Set exercise: Check every line of the material below for the string "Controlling", and return the ones that have it.

(Data from robot episodes)
- - -
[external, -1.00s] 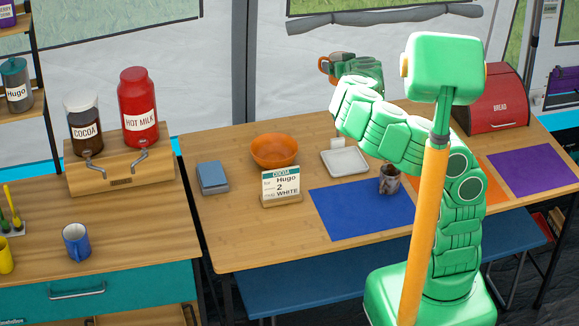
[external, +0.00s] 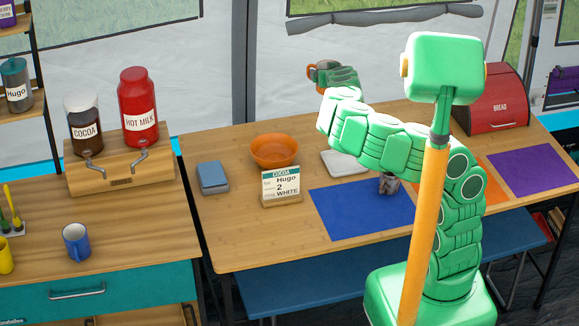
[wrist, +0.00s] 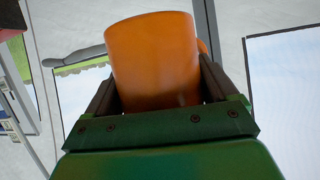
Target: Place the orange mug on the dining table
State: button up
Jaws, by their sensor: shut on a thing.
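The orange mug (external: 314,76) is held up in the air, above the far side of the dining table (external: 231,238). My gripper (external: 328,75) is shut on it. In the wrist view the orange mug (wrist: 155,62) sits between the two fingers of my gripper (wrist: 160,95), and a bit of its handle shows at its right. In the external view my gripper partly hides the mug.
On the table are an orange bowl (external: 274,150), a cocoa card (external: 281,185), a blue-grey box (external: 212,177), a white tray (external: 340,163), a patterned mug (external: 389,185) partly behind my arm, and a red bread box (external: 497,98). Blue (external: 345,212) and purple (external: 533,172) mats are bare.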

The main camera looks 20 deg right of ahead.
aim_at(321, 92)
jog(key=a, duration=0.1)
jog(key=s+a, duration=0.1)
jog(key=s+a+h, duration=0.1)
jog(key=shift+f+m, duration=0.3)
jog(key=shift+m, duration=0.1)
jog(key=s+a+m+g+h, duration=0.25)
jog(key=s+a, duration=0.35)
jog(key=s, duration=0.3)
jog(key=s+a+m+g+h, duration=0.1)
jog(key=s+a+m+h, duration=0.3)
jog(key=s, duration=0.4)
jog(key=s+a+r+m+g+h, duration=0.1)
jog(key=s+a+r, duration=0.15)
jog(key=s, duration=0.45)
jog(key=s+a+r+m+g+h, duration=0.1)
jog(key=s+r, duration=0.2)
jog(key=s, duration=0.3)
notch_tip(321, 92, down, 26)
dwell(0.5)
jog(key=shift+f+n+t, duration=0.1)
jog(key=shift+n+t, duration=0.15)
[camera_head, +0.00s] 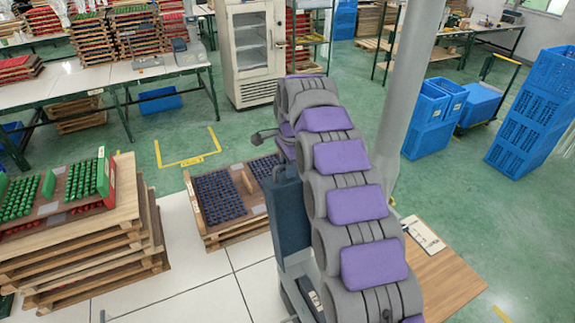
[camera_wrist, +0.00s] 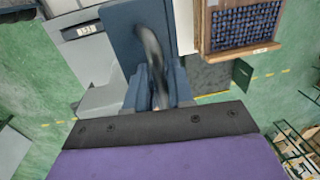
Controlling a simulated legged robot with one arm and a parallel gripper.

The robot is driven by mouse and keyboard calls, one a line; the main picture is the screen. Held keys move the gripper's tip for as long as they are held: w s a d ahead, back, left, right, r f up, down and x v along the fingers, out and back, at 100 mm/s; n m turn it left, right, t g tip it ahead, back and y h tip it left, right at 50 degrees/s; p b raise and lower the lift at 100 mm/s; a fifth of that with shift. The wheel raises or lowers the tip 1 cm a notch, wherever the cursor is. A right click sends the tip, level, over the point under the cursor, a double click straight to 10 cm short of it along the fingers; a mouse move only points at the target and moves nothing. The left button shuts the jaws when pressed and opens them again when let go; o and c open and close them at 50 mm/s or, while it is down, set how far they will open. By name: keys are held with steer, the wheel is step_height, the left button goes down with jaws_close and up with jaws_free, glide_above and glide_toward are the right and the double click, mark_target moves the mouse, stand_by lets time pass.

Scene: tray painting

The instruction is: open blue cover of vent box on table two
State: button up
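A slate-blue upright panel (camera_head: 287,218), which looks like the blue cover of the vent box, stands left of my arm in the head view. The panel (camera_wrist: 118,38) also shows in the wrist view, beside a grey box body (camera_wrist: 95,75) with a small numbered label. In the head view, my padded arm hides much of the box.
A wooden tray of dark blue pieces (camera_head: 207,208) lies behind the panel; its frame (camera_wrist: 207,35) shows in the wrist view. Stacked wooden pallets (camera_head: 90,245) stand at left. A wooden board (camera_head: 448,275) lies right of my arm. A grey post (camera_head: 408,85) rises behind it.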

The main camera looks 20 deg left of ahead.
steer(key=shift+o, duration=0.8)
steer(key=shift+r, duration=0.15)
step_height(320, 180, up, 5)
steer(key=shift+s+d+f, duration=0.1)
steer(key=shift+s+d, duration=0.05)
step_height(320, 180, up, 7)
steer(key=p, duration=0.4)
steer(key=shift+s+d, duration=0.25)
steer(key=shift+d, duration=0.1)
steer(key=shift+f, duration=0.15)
- - -
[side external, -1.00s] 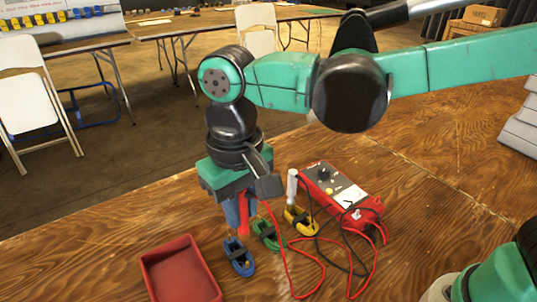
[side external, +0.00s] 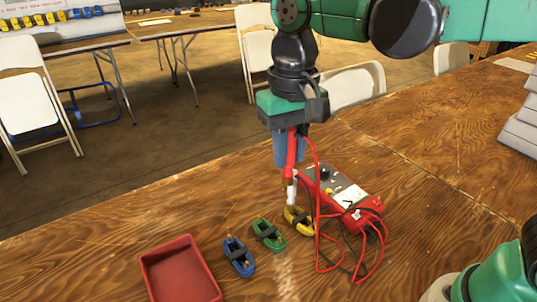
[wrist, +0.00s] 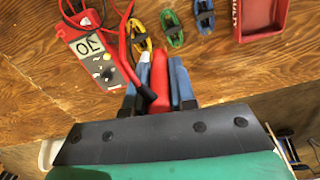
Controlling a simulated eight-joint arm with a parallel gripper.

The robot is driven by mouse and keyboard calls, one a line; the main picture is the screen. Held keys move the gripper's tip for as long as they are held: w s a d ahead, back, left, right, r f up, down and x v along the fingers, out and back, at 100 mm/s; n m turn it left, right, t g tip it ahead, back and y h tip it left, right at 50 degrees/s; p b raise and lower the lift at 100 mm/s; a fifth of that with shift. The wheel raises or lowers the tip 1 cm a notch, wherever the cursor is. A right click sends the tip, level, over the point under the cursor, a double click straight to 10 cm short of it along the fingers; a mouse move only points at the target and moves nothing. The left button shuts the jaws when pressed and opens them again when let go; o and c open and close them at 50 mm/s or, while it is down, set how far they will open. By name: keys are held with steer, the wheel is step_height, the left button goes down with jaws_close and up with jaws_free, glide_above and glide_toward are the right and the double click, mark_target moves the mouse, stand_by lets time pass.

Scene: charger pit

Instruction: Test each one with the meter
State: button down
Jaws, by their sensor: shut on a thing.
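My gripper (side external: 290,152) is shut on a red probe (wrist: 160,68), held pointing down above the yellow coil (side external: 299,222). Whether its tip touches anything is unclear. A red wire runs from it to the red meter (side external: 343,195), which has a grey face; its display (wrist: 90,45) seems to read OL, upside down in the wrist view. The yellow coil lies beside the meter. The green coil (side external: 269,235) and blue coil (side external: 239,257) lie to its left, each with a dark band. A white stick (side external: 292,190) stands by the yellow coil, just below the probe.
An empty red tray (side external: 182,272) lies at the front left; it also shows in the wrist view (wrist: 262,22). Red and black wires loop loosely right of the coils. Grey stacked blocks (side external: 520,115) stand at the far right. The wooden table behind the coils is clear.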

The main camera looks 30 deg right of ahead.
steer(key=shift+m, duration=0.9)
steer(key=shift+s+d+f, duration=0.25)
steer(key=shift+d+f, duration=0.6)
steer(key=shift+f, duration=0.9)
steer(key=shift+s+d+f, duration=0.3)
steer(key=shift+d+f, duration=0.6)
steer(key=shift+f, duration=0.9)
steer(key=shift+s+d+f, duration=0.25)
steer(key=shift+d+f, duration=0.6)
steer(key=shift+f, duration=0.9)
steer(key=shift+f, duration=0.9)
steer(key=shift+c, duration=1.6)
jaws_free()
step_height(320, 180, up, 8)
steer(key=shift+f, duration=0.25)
- - -
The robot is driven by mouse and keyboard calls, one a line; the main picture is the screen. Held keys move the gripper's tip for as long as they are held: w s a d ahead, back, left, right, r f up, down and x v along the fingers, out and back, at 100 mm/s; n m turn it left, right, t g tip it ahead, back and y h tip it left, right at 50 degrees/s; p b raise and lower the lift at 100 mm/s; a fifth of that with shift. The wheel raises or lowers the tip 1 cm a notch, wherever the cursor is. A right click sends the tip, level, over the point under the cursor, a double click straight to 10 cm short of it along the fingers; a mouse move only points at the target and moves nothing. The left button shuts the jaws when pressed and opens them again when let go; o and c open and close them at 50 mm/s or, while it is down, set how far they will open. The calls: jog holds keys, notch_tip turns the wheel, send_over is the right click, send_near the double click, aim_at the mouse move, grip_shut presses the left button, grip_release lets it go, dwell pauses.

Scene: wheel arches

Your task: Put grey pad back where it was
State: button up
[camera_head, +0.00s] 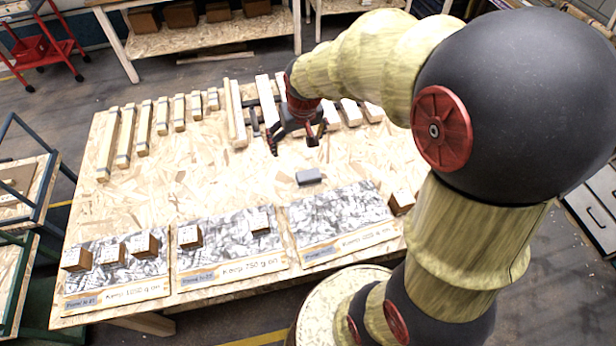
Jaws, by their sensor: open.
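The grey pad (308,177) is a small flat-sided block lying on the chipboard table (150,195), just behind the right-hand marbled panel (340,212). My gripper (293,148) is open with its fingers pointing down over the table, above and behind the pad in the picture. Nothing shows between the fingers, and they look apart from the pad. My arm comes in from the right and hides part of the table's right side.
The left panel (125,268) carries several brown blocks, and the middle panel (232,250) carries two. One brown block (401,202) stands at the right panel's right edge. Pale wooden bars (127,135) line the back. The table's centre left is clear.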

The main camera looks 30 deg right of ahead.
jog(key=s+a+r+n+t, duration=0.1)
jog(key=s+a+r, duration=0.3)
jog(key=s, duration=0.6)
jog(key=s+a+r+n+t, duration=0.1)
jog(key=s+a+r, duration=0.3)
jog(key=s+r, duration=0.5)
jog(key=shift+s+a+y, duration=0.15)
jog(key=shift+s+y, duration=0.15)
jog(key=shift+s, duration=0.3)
- - -
Answer for the task:
Controlling a simulated legged robot with one arm and a parallel gripper.
Controlling a simulated eight-joint arm with a parallel gripper.

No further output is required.